-- begin --

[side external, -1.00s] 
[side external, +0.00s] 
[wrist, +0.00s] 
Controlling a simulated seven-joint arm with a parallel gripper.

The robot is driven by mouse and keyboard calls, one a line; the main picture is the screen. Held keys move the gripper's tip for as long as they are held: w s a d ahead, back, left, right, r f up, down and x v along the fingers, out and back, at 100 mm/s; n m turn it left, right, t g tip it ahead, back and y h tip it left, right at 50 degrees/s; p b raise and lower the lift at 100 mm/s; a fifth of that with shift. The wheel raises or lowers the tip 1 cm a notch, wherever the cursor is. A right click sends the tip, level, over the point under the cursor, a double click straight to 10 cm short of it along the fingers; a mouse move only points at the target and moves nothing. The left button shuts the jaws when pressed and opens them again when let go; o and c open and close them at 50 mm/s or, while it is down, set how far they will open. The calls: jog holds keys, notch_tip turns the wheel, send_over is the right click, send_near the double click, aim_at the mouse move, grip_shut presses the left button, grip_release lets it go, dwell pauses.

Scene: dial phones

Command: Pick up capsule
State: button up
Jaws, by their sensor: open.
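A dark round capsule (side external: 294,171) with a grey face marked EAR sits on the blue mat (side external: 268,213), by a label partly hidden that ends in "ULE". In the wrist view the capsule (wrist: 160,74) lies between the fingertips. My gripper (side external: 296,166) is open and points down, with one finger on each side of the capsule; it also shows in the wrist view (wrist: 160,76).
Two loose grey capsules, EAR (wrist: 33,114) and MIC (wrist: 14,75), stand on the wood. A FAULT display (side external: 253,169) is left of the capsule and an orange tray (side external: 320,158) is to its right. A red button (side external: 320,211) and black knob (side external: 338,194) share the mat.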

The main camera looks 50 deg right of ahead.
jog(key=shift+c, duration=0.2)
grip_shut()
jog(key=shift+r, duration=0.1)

-- end --

* _The task_:
Reproduce, please, the lines of the material from its first line down to the line containing "State: button up", keeping both ends and nothing beyond them.

* _Solution for this exercise_:
[side external, -1.00s] 
[side external, +0.00s] 
[wrist, +0.00s] 
Controlling a simulated seven-joint arm with a parallel gripper.

The robot is driven by mouse and keyboard calls, one a line; the main picture is the screen. Held keys move the gripper's tip for as long as they are held: w s a d ahead, back, left, right, r f up, down and x v along the fingers, out and back, at 100 mm/s; n m turn it left, right, t g tip it ahead, back and y h tip it left, right at 50 degrees/s; p b raise and lower the lift at 100 mm/s; a fifth of that with shift. The wheel raises or lowers the tip 1 cm a notch, wherever the cursor is. A right click sends the tip, level, over the point under the cursor, a double click straight to 10 cm short of it along the fingers; a mouse move only points at the target and moves nothing. The left button shuts the jaws when pressed and opens them again when let go; o and c open and close them at 50 mm/s or, while it is down, set how far they will open. The calls: jog holds keys, notch_tip turns the wheel, send_over is the right click, send_near the double click, aim_at the mouse move, grip_shut presses the left button, grip_release lets it go, dwell pauses.

Scene: dial phones

Command: Pick up capsule
State: button up

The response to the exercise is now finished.